Nature’s Gift is physically located in the state of Tennessee where the Iris (Iris germanica) happens to be the state flower, as these beauties are abundant here. Purple flowers emerge each Spring. The various shades of purple boast of vertical, visible, bright yellow and/or white portions. It is a regal flower of natural beauty standing proud and tall. Sometimes its appearance is compared to that of an orchid. Interestingly, Orris originated in Europe but now grows all over the United States in various eco -systems. (Rainy Oregon, the South West, Louisiana)
This new-to-us CO2 Select Orris Root is literally extracted from the rhizome (root) of the flower. It hails from the Iridaceae family and Liliales order, which includes Tulips and Lilies. The oil is a yellow to light brownish color and aromatically reminiscent of Violet, although less intense, slightly woody, and softly floral overall.

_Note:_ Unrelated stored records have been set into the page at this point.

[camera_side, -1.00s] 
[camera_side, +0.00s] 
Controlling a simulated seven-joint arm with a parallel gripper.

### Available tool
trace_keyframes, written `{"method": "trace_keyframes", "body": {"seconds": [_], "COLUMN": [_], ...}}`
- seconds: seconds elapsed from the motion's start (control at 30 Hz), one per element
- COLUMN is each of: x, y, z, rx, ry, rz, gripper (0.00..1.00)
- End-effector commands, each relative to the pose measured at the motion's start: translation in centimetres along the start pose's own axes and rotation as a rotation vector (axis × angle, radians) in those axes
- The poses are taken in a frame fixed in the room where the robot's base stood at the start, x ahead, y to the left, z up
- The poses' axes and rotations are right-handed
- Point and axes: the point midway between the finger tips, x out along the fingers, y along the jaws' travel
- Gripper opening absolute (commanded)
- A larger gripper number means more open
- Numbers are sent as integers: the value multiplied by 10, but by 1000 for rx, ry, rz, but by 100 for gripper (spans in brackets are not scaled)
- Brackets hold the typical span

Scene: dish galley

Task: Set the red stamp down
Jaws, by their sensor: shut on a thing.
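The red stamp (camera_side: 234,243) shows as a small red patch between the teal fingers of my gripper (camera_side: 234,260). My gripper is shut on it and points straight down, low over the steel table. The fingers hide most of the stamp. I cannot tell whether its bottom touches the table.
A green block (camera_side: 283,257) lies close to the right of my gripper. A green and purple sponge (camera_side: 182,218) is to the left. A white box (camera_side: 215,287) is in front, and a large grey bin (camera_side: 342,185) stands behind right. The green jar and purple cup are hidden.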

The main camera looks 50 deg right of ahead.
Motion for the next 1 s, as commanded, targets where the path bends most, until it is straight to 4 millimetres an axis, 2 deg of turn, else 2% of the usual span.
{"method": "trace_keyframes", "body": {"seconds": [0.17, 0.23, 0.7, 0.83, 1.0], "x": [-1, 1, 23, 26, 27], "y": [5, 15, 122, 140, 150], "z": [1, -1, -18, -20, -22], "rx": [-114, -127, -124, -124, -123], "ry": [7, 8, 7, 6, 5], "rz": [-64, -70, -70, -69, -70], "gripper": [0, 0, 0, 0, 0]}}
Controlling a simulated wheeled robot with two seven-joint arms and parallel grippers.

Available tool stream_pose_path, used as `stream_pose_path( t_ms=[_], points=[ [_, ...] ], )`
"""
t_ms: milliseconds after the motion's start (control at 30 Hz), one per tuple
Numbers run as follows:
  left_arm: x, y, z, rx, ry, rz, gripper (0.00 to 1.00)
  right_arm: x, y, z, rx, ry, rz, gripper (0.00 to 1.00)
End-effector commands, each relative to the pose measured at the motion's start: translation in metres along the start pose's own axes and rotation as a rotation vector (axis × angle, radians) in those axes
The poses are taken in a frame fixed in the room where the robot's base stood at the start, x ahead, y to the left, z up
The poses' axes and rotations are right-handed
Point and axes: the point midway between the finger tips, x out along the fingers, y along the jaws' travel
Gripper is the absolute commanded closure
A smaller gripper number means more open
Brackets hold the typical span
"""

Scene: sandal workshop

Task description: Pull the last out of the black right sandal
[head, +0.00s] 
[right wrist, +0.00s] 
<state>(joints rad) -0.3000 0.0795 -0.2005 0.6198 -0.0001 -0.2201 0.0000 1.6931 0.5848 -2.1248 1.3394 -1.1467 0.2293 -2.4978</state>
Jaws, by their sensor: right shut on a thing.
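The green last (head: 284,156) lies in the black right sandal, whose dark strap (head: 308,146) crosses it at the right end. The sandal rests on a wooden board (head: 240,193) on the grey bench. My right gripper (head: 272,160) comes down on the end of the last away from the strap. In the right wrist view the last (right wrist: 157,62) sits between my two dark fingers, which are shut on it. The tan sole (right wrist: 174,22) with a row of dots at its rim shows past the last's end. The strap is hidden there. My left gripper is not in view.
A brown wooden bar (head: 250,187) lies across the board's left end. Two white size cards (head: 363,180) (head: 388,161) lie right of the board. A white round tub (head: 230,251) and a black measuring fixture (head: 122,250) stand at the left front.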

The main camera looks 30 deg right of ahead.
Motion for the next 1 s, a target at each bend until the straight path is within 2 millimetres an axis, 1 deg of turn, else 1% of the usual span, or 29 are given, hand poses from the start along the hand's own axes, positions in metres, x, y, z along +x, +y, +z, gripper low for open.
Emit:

Orris Root is said to be antioxidant and antimutagenic. Our Orris Root CO2 Select contains 3% Irones (stabilized with MCT oil), high content of myristic acid, and the essential oil, waxes, and fatty acids. It is thick and solid in glass but warms fairly quickly to pour. (Marge held a sample vial in her warm hands and the solidity disappeared within a few minutes.) If you’ve heard of or used Orris Butter, you will understand about the viscosity and it will require warming to liquefy. As it warms up the aroma will intensify.
It best and traditional use is in perfumery, to add a a subtle violet note to a blend, and as a fixative to increase longevity.
Author and Educator Madeleine Kerkhof describes Orris Root Co2 as, “relaxing, calming, and comforting,” and says it is best used for perfumery and cosmetics, although she notes that some make a connection between Orris Root and femininity, as well as for spiritual use. Her research indicates an awareness and use of the rhizome in herbal healing practices for hundreds of years. (Some would say ancient peoples had an awe and reverence for the Iris.) Madeleine recommends usage for adults at from 0.5 to 2%, with up to 3% for small localized areas (ie, pulse points.)
Essential Oil safety consultant, educator, and author Robert Tisserand describes both the Absolute and the Essential Oil as, “no known hazards and contraindications.”
(Marge’s note: for 20 years I have resisted offering Orris Root because I was taught it was a strong sensitizer. I can not find my references for that, but I would still be cautious about using, for example, on broken or irritated skin.)